Statutory Proximate Cause

By Sperino, Sandra F. | Notre Dame Law Review, February 2013 | Go to article overview

Statutory Proximate Cause


Sperino, Sandra F., Notre Dame Law Review


INTRODUCTION

Federal statutes often use general causal language to describe how an actor's conduct must be connected to harm for liability to attach. For example, a statute might state that harm must be "because" of certain conduct. (1) Federal courts have recently relied on this general causal language and other arguments to apply the common law idea of proximate cause to several federal statutes. (2)

While legal scholarship has explored the relationship between statutes and the common law generally, (3) it has not considered whether particular common law doctrines are especially problematic in the statutory context. This Article argues that using proximate cause in statutes raises many theoretical, doctrinal, and practical problems, and that, to date, courts have engaged in crude statutory interpretation that largely ignores these issues.

Court interpretation relies on demonstrably weak textual, intent, and purpose-based arguments to justify using proximate cause. Courts have not been sufficiently attentive to congressional direction, separation of powers, the relationship of modern statutes to the common law, and whether proximate cause is theoretically stable. I coin the term "statutory proximate cause" to highlight the special issues that arise when this common law principle is used in statutes. (4)
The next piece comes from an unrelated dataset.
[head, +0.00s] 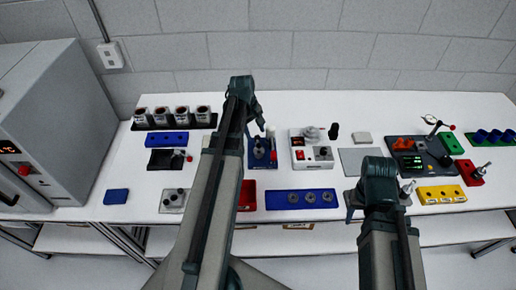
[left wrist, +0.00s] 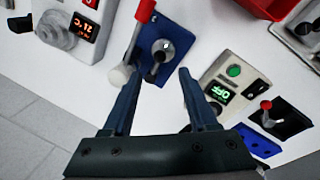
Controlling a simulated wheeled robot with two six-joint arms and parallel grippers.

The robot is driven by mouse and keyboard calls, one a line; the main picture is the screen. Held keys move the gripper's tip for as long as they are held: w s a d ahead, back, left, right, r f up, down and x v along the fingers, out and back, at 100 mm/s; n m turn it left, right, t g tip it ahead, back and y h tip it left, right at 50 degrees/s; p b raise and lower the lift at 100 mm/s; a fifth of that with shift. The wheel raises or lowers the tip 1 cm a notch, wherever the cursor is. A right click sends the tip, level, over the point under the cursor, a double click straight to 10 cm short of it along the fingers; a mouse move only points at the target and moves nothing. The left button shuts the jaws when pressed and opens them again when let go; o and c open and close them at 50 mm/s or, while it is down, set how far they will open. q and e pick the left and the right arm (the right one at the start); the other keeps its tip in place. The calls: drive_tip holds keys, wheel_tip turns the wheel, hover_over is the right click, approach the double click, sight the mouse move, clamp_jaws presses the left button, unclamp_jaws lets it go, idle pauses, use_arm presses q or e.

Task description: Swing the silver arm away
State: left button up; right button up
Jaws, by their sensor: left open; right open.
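A blue base plate (left wrist: 168,45) with a silver round post (left wrist: 162,50) lies just beyond my left fingertips in the left wrist view. A pale silver arm (left wrist: 131,48) with a red end runs along the plate's left edge and ends in a whitish rounded tip near the left finger. The blue base also shows in the head view (head: 262,160), partly hidden by my left arm. My left gripper (left wrist: 155,73) is open, its fingers apart and nothing visibly held between them. My right gripper (head: 377,190) is open near the table's front edge, away from the blue base.
A white hot plate (head: 311,155) stands right of the blue base. A white box with an OFF display (left wrist: 232,85) lies on the other side. A blue tray with several round pieces (head: 303,199) is in front. A dark device (head: 420,155) stands farther right.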

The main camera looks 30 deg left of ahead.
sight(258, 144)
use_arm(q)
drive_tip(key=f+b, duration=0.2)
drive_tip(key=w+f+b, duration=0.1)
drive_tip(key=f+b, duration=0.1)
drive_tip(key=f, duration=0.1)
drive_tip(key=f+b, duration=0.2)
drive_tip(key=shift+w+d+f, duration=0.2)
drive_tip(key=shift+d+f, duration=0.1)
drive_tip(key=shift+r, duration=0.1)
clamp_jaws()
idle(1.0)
In statutory proximate cause cases courts assume that federal statutes are comparable to common law torts, such as negligence. While statutes are often torts in the broad sense that they are civil actions that do not arise from a contract, this definition is not helpful to understanding whether proximate cause should be applied to a particular statute.

The Article highlights how, at its core, proximate cause is a mechanism for limiting liability for conduct that statutes otherwise arguably prohibit. Courts assume that congressional intent related to proximate cause resides only in narrow causal language and ignore that Congress often expresses intent related to liability limits throughout statutory regimes. Indeed, in many instances Congress has provided a complex system of interlocking liability limits that strongly suggests that the space for proximate cause is not coterminous with the common law. More importantly, if a modern statute contains gaps regarding the extent of liability, there is no reason to generally assume those gaps should be filled by reference to the common law.

Proximate cause is a notoriously flexible and theoretically inconsistent concept. This Article argues that the term is often an empty vessel, into which the courts can pour multiple meanings. Courts often use the broad idea of proximate cause as a framework for discussion, selectively quoting available sources to reach a particular outcome. Proximate cause is so slippery and used in so many different iterations, that it does not provide potential litigants with enough guidance to judge the likely outcome of disputes either ex post or ex ante.

Anticipating increased future judicial forays into statutory proximate cause, this Article argues that courts must conduct more sophisticated inquiries into whether statutes incorporate common law proximate cause and demonstrates why courts should be reluctant to import it. It explains how courts can often use explicit statutory provisions or other doctrines to limit liability. It calls for courts to abolish interpretive canons that currently favor using proximate cause and sets forth an architecture for courts to use in those instances when proximate cause is needed.

Parts I and II provide the analytical groundwork for the Article by providing examples of statutes that raise statutory proximate cause problems and discussing proximate cause, separation of powers, and statutory interpretation. Part III demonstrates the faulty arguments courts have used when engaging in statutory proximate cause inquiries. Part IV describes issues that make proximate cause especially problematic with regard to statutes, arguing that many statutes do not map well onto the traditional torts in which proximate cause developed.